Le corapporteur a ensuite déploré la délégation par l’État libanais de certains de ses pouvoirs au profit de groupuscules militaires et de milices qui agissent sur son territoire. Il a notamment cité le cas du mouvement Amal, doté en interne d’un comité sécuritaire qui a procédé à l’arrestation et à la mise en détention de personnes avant de les remettre à des autorités étatiques. Quelle est le statut juridique des comités sécuritaires de ces groupes, a demandé M. Hani? Il s’est également inquiété de rapports faisant état d’interventions de ces groupes non étatiques en territoire étranger, notamment syrien, où ils se seraient rendus coupables d’actes de violence. Il s’est enquis des mesures juridiques envisagées pour sanctionner ces groupuscules qui prétendent représenter l’État mais qui violent les principes de la Convention.

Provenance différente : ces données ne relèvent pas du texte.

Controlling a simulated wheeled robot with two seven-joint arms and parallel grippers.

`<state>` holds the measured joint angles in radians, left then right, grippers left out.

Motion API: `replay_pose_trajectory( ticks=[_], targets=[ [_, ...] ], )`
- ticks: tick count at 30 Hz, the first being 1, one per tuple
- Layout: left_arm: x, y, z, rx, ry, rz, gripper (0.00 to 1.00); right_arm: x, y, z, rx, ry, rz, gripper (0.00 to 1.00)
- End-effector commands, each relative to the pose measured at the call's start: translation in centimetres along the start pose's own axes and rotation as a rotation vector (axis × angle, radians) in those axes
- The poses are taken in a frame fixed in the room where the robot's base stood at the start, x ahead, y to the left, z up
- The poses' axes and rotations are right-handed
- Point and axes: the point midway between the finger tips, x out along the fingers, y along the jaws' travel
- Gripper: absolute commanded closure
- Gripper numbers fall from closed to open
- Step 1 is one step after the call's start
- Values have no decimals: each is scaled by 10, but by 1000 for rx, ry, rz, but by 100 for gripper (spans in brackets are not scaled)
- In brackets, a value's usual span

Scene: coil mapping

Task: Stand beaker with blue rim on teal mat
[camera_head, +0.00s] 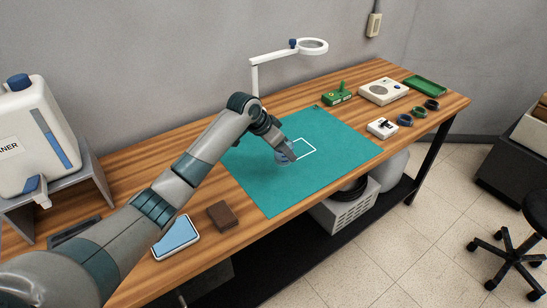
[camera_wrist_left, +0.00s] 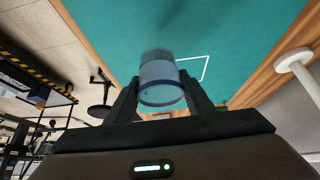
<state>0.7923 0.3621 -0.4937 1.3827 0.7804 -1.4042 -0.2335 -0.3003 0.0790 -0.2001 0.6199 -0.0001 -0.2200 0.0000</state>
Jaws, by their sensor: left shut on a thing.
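The clear bluish beaker (camera_wrist_left: 160,75) is between the fingers of my left gripper (camera_wrist_left: 160,108). A darker blue ring shows around its end nearer the jaws. In the head view the beaker (camera_head: 282,157) is small and partly hidden by my gripper (camera_head: 287,154). The teal mat (camera_head: 262,190) lies flat on the wooden bench and has a white outlined square (camera_head: 314,150) on it. The beaker is over the mat, just left of the square; whether its base touches the mat cannot be told. My right gripper is out of view.
A magnifier lamp (camera_head: 253,77) stands behind the mat. A brown block (camera_head: 222,215) and a blue-topped tray (camera_head: 176,238) lie to the left. A white switch box (camera_head: 382,128), dark rings and green items are to the right. The mat's front area is clear.

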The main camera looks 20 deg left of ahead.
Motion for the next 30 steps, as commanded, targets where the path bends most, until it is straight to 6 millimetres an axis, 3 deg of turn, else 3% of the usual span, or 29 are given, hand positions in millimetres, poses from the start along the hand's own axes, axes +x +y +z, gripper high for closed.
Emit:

En outre, M. Hani a souhaité obtenir des statistiques sur les médecins légistes formés au Liban au Protocole d’Istanbul, qui contient les normes générales standards pour rechercher et documenter les situations de torture ou autres violations des droits humains. Il s’est par ailleurs dit préoccupé par la surpopulation carcérale au Liban et a souhaité connaître les dernières statistiques à ce sujet, alors que certains rapports font état d’un taux de surpopulation carcérale de 185% pour ce pays. La capacité carcérale totale est estimée à 3500 places, alors que la population carcérale du Liban dépasse les 6500 personnes détenues, a-t-il précisé. Il s’est inquiété du nombre élevé de cas de non-séparation entre personnes condamnées et personnes placées en détention préventive, entre détenus mineurs et détenus adultes, mais aussi entre détenus de chacun des deux sexes.

Le corapporteur s’est ensuite s’est inquiété que les juges aient ignoré un rapport de Human Rights Watch faisant état de huit allégations d’actes de torture commis par des forces de l’ordre à des fins d’obtention d’aveux.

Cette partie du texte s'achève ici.